1.2. Adhesive Static Sealing

In adhesive static sealing, the liquid elastomer sealant is poured into the channels between the sealed surfaces. The liquid elastomer sealant has good fluidity and wettability before its vulcanization is completed, which allow the surface gaps to be fully filled. After vulcanization, the sealant and the sealed surfaces are bonded together, inseparably, and leakage paths are eliminated. The main applications of adhesive static sealing include form-in-place gaskets [8] and pouring sealants. In adhesive static sealing, bonding is formed between the liquid elastomer sealant through a crosslinking process, and the cohesive strength is produced, as shown in Figure 3a. If an adhesive is applied between the liquid elastomer sealant and the sealed surfaces, adsorption and mechanical interlocking are formed between the adhesive and the sealed surfaces through wetting effects. Meanwhile, bonding is formed between the adhesive and the liquid elastomer sealant through diffusion, penetration and co-crosslinking processes. The cohesive strength is produced through internal curing reactions of the liquid elastomer sealant and adhesive [9], as shown in Figure 3b.
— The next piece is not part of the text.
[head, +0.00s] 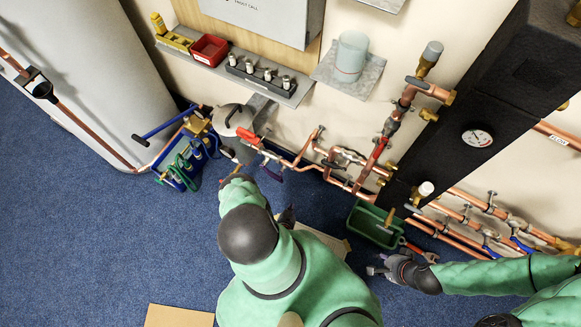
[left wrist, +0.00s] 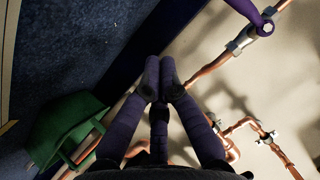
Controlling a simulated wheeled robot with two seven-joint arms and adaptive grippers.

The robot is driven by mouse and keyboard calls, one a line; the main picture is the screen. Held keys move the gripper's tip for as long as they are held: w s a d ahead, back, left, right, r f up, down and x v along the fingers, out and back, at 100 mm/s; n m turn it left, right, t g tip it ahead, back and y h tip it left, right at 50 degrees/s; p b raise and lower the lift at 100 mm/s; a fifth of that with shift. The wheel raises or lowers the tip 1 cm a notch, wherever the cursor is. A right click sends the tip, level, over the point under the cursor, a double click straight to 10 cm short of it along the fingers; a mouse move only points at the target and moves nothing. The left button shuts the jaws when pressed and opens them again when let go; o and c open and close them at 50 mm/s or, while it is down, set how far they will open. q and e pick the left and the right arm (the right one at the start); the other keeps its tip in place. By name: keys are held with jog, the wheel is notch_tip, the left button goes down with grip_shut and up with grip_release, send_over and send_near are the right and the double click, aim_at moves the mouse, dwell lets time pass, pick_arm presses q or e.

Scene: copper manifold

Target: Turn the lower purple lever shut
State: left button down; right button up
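A purple lever (head: 272,174) hangs at the left end of the low copper pipework in the head view, close to a red lever (head: 248,136). A purple lever (left wrist: 248,12) also shows at the top right of the left wrist view, bolted to a valve on a copper pipe. Whether it is the lower one I cannot tell. The fingers of my left gripper (left wrist: 160,82) are together with nothing visible between them, apart from that lever. In the head view my arm mostly hides this gripper (head: 288,215). My right gripper (head: 375,266) hangs over the floor below the green bin; its opening is unclear.
The green bin (head: 361,222) stands on the floor right of my left arm and also shows in the left wrist view (left wrist: 60,128). A red wrench (head: 420,250) lies by it. Open blue carpet (head: 110,240) lies left of my arm.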

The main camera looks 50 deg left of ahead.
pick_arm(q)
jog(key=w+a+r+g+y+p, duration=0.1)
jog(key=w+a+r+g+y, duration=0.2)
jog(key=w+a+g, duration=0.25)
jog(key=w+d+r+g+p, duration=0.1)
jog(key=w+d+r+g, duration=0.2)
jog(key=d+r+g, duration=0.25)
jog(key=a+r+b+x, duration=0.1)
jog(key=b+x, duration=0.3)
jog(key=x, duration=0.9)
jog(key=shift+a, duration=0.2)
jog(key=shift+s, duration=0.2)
Compared to pre-compressing static sealing, the sealing ability of adhesive static sealing does not depend on the compression deformation because of the liquidity of the liquid elastomer sealant. Thus, there are three main advantages of adhesive static sealing. First, the value of the pre-tightening load can be smaller. Second, the factors which affect compression deformation performance, such as stress relaxation, creep and elastic fatigue, can be ignored [10]. Third, the dimensional accuracy of the sealed surfaces can be lower. Thus, higher sealing reliability and a longer sealing life can be achieved. The disadvantage is that the processes are complex. Moreover, adhesive static sealing is a type of non-detachable sealing, which makes it difficult to adjust the relative positions during the assembling process.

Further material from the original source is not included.